Problem requirements: Copy each line that contains the word "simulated".

Material for this exercise:

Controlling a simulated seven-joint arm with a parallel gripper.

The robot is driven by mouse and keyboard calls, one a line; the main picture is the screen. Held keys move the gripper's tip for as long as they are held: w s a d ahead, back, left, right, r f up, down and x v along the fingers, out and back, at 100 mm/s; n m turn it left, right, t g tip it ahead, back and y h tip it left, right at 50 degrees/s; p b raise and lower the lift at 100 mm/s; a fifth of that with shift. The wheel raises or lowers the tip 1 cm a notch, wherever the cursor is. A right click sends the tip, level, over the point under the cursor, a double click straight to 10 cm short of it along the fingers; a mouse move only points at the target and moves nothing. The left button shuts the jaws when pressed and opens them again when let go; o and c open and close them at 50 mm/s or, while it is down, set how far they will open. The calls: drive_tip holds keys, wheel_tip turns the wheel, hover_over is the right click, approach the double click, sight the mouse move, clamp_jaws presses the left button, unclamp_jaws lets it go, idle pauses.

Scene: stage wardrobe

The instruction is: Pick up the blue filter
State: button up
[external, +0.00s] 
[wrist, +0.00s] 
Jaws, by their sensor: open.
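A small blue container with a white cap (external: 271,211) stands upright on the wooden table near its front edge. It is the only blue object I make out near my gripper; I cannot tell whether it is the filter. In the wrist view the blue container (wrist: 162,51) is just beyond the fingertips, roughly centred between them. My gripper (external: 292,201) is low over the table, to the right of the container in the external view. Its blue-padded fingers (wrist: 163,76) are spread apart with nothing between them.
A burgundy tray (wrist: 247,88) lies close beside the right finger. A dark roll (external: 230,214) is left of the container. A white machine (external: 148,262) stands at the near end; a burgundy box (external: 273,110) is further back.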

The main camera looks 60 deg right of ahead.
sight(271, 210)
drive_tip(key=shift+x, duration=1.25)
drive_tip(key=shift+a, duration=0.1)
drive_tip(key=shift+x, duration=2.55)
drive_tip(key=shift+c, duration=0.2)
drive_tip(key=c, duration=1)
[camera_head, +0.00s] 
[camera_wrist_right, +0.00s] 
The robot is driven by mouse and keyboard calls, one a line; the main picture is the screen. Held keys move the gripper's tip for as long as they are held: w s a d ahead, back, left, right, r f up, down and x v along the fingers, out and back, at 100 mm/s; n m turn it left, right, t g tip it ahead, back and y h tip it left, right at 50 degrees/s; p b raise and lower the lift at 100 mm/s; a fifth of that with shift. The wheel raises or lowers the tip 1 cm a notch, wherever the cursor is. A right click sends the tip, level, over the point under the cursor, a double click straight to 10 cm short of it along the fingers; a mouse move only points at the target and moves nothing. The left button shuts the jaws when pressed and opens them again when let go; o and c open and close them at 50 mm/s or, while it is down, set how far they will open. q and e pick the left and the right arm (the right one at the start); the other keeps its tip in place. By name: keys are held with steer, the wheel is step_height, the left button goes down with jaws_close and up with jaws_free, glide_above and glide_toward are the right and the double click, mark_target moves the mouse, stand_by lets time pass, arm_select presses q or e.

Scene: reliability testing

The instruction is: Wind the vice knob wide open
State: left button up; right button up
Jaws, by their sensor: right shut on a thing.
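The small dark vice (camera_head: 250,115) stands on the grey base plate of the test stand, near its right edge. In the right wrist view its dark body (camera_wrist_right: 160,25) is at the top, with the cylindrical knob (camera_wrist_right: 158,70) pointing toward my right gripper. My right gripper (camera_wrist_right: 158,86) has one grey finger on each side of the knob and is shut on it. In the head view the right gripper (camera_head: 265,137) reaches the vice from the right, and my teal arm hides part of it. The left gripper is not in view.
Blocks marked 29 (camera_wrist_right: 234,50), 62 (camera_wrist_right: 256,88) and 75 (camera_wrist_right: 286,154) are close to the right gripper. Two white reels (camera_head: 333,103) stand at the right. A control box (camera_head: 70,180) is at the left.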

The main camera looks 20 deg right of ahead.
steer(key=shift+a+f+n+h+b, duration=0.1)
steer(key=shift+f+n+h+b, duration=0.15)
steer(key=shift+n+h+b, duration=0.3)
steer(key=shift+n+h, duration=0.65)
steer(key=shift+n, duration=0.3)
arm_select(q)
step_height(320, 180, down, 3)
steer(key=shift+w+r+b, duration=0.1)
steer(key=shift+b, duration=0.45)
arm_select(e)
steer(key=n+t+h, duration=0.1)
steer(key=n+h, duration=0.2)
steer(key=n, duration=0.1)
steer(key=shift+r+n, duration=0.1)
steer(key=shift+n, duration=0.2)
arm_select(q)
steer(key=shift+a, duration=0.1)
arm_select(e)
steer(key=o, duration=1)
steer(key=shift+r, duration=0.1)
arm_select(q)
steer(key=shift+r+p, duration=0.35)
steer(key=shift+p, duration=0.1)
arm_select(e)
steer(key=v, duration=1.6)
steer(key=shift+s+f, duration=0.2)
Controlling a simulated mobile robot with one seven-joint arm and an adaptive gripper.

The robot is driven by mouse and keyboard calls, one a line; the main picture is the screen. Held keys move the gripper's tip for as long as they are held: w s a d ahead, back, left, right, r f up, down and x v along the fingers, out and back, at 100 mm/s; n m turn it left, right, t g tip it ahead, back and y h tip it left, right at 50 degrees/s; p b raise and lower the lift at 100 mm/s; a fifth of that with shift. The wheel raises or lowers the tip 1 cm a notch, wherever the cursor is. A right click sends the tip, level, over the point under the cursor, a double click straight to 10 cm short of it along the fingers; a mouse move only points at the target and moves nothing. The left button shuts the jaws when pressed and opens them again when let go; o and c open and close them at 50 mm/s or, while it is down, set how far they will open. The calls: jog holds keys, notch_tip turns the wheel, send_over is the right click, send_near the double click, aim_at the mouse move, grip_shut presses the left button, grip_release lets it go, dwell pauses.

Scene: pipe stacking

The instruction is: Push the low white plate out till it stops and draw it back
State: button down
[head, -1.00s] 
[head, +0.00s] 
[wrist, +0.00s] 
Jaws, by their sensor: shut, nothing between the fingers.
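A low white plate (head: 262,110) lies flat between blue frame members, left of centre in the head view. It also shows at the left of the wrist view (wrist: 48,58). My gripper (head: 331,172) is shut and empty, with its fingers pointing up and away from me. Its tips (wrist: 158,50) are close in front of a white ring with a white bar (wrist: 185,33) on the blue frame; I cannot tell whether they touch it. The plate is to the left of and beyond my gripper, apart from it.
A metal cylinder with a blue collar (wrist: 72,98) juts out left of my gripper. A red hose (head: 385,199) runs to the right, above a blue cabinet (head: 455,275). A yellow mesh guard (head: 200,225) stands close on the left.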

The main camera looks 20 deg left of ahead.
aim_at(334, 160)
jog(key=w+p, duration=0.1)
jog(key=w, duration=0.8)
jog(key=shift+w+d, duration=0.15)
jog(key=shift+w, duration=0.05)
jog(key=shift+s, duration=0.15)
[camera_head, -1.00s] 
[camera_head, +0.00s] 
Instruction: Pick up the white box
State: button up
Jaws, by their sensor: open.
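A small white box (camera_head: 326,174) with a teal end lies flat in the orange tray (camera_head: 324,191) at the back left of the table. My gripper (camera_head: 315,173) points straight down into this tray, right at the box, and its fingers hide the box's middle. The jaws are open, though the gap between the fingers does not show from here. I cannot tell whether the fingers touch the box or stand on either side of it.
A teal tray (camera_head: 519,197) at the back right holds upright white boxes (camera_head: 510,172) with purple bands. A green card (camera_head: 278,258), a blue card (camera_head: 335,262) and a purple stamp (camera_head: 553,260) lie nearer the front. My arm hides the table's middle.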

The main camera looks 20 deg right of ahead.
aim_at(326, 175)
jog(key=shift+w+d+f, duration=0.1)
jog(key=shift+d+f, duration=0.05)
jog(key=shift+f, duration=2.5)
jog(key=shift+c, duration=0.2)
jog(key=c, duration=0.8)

Finished task:
Controlling a simulated seven-joint arm with a parallel gripper.
Controlling a simulated mobile robot with one seven-joint arm and an adaptive gripper.

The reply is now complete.